What you should do
Write out the material again word for word, dropping any images it holds.

__________

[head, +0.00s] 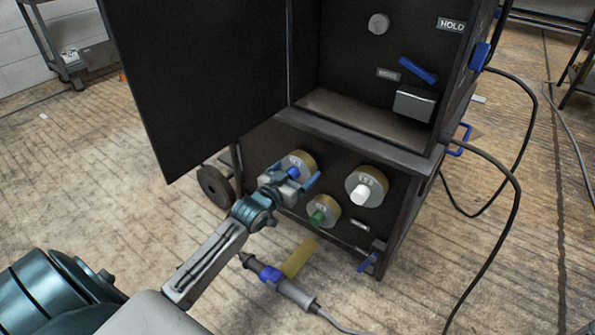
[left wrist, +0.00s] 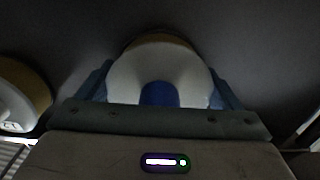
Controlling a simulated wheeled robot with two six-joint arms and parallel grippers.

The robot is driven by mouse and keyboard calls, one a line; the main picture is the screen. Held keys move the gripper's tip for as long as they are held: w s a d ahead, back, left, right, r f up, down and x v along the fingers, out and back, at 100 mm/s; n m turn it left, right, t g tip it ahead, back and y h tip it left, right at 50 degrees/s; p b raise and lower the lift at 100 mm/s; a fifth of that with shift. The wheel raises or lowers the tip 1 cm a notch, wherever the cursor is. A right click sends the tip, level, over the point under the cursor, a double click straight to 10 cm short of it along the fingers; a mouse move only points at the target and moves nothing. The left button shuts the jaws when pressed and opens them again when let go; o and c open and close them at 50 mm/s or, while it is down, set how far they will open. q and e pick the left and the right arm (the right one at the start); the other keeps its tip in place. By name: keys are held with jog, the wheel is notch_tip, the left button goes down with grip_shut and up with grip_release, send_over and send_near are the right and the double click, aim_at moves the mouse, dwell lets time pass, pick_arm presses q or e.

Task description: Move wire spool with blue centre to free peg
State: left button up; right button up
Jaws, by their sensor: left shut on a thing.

__________

Written answer
[head, +0.00s] 
[left wrist, +0.00s] 
Controlling a simulated wheeled robot with two six-joint arms and parallel grippers.

The robot is driven by mouse and keyboard calls, one a line; the main picture is the screen. Held keys move the gripper's tip for as long as they are held: w s a d ahead, back, left, right, r f up, down and x v along the fingers, out and back, at 100 mm/s; n m turn it left, right, t g tip it ahead, back and y h tip it left, right at 50 degrees/s; p b raise and lower the lift at 100 mm/s; a fifth of that with shift. The wheel raises or lowers the tip 1 cm a notch, wherever the cursor is. A right click sends the tip, level, over the point under the cursor, a double click straight to 10 cm short of it along the fingers; a mouse move only points at the target and moves nothing. The left button shuts the jaws when pressed and opens them again when let go; o and c open and close them at 50 mm/s or, while it is down, set how far they will open. q and e pick the left and the right arm (the right one at the start); the other keeps its tip in place. By name: keys are held with jog, the wheel is notch_tip, the left button goes down with grip_shut and up with grip_release, send_over and send_near are the right and the double click, aim_at moves the mouse, dwell lets time pass, pick_arm presses q or e.

Task description: Move wire spool with blue centre to free peg
State: left button up; right button up
Jaws, by their sensor: left shut on a thing.

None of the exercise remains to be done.